WHAT IS REQUIRED
Below are some records. How many of their lines contain the string "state"? Give the number only.

[Extracted records]
————

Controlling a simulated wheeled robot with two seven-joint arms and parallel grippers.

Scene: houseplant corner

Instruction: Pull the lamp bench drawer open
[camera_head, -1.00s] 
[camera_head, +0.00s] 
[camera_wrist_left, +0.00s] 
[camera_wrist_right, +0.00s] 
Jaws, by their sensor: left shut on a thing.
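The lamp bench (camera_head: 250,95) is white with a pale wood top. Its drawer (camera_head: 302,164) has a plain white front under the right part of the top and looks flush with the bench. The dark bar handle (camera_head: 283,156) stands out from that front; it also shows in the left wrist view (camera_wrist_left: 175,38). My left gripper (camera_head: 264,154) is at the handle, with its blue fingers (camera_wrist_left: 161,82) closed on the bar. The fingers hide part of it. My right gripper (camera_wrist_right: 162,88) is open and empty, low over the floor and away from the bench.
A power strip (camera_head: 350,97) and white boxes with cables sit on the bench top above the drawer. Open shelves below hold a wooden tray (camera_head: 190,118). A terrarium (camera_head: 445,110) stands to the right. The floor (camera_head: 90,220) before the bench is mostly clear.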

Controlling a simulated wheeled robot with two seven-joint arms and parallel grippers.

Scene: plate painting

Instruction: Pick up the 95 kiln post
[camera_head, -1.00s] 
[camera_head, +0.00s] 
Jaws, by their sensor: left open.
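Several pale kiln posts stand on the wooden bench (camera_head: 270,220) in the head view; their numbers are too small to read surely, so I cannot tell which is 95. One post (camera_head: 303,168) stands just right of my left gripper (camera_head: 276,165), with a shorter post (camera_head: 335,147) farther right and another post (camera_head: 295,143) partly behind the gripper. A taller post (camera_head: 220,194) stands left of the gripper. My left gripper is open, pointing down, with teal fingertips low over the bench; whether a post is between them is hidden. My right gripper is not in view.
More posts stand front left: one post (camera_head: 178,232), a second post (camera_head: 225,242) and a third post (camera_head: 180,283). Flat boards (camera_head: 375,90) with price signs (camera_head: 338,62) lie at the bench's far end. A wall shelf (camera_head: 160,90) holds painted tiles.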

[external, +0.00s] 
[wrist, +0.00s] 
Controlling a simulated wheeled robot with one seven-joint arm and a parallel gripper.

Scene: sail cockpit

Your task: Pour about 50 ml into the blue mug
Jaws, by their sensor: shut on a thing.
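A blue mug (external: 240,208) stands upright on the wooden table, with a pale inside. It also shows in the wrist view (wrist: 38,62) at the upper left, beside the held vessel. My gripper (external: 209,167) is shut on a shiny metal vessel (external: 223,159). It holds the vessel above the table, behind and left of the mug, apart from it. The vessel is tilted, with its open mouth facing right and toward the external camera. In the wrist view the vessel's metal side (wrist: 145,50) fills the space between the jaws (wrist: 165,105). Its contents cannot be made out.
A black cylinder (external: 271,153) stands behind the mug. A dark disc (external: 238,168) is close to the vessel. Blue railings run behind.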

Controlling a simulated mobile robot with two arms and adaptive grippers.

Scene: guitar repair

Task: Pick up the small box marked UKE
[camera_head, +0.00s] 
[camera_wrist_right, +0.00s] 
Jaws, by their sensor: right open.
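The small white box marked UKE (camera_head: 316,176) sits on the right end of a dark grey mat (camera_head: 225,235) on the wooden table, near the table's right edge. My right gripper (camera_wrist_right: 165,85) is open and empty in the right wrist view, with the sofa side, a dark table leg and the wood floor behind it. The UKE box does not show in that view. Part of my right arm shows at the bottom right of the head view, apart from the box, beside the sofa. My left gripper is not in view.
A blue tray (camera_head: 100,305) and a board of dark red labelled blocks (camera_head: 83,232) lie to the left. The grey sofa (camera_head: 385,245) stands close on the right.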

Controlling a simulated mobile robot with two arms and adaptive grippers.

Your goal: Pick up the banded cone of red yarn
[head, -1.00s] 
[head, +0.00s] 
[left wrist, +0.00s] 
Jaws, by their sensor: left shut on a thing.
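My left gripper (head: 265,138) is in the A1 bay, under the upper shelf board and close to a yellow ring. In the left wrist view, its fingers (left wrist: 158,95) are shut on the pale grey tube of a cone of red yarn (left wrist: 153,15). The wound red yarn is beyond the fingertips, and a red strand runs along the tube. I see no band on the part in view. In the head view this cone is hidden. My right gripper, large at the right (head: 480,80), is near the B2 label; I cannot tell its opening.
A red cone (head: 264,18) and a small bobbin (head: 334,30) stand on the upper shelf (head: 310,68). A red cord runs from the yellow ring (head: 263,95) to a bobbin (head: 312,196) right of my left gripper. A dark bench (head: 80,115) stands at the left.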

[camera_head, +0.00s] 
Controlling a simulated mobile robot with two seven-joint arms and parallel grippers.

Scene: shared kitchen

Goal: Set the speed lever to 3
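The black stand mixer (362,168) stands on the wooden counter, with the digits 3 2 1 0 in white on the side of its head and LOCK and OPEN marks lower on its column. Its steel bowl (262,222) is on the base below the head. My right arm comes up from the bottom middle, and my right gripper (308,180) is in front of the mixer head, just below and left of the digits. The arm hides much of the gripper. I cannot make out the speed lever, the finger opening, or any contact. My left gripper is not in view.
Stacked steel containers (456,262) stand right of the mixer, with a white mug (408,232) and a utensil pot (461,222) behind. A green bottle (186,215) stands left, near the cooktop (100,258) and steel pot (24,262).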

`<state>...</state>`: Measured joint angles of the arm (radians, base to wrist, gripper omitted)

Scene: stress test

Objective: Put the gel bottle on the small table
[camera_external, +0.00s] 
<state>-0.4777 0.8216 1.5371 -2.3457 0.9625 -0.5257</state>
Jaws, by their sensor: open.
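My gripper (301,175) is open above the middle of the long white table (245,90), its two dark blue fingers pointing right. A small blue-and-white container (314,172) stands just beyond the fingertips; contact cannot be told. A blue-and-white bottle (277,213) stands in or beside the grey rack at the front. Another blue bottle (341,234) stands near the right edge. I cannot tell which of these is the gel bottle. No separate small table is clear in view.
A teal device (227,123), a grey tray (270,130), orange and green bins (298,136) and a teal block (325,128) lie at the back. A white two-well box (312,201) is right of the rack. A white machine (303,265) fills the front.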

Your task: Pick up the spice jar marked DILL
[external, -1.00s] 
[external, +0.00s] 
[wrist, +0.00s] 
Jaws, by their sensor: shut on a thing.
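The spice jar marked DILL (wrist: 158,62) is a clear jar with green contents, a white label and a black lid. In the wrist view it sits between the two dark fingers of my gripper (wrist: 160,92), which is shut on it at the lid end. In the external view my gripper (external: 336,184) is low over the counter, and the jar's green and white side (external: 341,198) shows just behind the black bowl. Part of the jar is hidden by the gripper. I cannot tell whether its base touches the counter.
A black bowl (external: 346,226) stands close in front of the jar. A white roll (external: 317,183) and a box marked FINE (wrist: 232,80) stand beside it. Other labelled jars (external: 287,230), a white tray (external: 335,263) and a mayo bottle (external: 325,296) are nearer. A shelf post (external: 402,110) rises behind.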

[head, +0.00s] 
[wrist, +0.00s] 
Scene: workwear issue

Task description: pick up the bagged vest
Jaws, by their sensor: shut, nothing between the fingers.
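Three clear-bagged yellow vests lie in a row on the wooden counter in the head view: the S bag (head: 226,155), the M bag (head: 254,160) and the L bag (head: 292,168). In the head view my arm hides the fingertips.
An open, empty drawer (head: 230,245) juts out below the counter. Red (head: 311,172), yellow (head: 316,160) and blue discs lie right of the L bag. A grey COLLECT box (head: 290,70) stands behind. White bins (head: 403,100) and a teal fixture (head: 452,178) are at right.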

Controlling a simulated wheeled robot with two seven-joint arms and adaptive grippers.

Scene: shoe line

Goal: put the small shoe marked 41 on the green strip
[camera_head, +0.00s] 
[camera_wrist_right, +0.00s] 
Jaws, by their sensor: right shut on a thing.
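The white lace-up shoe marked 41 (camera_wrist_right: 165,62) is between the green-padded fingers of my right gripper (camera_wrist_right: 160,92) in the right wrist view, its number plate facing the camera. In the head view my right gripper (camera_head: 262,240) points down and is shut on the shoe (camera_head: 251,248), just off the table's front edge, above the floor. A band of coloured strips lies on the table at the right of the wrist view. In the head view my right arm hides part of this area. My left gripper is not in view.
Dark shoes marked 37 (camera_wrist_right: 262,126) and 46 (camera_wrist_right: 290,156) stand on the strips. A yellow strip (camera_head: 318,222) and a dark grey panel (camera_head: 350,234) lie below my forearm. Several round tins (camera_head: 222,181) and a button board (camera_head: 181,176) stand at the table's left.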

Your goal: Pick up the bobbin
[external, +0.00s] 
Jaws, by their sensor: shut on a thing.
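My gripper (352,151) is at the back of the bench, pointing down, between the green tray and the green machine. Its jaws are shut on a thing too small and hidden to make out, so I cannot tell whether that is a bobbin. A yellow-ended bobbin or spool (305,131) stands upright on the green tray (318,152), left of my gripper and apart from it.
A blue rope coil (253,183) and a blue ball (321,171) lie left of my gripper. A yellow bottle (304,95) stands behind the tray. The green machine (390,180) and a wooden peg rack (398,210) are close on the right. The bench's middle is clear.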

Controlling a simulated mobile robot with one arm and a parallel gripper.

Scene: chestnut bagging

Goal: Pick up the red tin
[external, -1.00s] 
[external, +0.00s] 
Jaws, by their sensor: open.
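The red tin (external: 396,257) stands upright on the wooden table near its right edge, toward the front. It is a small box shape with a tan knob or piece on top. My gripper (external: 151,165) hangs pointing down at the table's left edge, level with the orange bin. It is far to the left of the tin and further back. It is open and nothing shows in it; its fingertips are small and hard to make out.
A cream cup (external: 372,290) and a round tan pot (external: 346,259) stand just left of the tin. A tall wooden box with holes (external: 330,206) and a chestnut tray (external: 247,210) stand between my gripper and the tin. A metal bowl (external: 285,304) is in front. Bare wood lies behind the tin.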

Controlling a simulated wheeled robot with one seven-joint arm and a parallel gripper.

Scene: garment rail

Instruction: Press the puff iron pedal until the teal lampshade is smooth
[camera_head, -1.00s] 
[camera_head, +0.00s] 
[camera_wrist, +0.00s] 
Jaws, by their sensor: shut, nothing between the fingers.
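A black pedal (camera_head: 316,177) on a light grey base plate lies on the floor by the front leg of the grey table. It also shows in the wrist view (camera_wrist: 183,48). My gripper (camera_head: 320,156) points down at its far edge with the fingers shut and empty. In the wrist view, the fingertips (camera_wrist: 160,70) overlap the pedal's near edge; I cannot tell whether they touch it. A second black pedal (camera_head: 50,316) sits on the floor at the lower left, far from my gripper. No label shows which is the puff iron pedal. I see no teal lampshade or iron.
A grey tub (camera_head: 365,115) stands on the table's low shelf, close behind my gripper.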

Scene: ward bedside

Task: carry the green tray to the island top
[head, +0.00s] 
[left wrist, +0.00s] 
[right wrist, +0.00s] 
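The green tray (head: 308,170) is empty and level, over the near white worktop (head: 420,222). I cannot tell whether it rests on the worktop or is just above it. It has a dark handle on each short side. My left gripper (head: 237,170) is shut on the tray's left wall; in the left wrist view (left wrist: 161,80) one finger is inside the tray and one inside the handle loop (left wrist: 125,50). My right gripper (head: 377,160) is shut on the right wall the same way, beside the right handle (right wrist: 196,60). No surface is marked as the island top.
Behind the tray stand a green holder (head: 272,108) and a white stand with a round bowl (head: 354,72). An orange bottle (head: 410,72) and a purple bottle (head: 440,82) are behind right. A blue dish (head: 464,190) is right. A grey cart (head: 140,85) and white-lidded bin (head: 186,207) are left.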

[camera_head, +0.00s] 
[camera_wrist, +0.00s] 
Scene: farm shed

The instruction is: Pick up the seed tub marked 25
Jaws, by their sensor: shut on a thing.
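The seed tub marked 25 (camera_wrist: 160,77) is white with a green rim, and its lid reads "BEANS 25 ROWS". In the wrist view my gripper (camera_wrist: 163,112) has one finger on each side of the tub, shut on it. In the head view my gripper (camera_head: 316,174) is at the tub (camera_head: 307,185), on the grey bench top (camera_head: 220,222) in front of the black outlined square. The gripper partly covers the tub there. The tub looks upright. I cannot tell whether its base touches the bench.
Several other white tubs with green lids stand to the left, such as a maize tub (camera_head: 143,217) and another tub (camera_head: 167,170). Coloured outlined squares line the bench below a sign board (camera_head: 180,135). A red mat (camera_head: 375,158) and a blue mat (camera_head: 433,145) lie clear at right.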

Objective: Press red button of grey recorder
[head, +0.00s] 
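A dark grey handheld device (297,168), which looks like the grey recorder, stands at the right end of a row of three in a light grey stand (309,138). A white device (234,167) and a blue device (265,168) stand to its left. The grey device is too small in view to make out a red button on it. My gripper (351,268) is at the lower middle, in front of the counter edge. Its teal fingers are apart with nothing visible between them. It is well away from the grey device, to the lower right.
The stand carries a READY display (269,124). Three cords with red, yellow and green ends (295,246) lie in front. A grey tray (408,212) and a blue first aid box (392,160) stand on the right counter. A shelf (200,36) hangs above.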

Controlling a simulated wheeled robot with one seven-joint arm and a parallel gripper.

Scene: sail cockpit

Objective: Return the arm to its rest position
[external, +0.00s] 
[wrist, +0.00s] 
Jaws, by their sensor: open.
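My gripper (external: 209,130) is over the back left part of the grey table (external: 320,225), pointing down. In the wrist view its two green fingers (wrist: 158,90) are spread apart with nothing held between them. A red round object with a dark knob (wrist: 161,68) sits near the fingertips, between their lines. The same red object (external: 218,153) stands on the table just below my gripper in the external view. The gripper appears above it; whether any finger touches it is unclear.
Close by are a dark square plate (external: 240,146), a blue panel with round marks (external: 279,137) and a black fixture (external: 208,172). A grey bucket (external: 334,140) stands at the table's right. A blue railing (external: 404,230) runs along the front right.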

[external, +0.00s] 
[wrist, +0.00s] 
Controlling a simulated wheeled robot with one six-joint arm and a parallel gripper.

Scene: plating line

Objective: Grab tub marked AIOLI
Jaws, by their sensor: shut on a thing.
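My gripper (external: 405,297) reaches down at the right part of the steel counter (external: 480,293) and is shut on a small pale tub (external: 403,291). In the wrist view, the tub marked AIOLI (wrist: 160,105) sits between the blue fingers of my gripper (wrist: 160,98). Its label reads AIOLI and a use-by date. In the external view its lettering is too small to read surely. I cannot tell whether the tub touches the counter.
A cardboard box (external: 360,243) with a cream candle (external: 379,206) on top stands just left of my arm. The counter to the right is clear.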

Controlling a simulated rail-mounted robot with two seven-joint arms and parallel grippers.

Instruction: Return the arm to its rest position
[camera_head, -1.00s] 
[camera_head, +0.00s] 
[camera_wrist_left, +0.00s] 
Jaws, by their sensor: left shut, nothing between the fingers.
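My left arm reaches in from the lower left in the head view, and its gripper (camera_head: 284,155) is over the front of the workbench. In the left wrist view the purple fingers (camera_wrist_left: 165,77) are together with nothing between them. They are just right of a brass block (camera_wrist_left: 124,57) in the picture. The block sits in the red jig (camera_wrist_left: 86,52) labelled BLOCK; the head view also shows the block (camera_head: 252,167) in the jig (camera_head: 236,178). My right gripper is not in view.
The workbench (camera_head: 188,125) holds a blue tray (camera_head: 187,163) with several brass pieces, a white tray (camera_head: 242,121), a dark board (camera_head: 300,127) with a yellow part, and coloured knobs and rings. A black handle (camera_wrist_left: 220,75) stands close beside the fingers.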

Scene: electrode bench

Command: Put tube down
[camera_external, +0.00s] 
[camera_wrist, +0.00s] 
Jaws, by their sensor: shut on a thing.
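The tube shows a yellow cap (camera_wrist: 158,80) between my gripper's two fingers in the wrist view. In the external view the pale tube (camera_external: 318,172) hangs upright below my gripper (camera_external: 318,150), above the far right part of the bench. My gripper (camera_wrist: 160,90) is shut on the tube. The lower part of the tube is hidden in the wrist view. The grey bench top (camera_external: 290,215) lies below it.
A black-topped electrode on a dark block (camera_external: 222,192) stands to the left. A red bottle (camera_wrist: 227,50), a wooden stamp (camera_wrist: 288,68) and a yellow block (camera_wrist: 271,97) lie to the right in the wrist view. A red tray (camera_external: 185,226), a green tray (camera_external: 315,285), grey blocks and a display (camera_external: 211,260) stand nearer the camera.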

————

TASK SOLUTION
2